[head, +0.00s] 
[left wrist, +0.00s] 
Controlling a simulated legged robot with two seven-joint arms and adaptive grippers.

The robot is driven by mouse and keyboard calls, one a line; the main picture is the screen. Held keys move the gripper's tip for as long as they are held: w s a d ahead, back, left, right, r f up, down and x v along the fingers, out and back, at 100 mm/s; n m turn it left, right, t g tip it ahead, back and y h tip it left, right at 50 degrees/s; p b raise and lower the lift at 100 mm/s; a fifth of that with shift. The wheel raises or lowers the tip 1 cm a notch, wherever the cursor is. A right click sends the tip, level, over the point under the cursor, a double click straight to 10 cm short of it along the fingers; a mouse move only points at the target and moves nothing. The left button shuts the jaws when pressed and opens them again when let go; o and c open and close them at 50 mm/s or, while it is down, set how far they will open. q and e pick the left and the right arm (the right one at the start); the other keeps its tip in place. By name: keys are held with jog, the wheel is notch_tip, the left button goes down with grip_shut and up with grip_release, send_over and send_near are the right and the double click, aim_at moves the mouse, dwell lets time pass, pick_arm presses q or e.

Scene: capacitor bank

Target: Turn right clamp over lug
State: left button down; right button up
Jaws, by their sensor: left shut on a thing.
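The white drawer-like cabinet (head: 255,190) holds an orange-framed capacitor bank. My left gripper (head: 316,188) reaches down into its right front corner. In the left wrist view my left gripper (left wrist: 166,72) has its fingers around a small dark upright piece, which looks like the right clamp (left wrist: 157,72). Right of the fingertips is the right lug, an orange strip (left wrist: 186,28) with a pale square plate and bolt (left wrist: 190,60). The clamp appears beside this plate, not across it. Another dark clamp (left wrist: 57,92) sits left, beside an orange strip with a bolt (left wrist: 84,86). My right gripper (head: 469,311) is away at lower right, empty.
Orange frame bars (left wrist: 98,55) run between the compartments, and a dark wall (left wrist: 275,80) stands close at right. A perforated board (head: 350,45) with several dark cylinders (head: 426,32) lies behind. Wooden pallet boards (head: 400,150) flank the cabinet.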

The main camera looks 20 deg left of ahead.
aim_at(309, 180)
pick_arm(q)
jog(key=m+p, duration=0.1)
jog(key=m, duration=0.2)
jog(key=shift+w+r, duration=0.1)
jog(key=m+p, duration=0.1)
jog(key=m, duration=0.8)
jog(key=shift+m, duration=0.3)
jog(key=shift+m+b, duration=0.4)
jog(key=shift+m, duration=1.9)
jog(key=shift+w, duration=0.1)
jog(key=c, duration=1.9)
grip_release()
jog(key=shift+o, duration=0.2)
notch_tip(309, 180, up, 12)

### Do this
Everything from the line containing "[left wrist, +0.00s]" down to the line containing "Controlling a simulated" should be retyped exactly, both lines included, and nothing more.

### Correct result
[left wrist, +0.00s] 
Controlling a simulated legged robot with two seven-joint arms and adaptive grippers.

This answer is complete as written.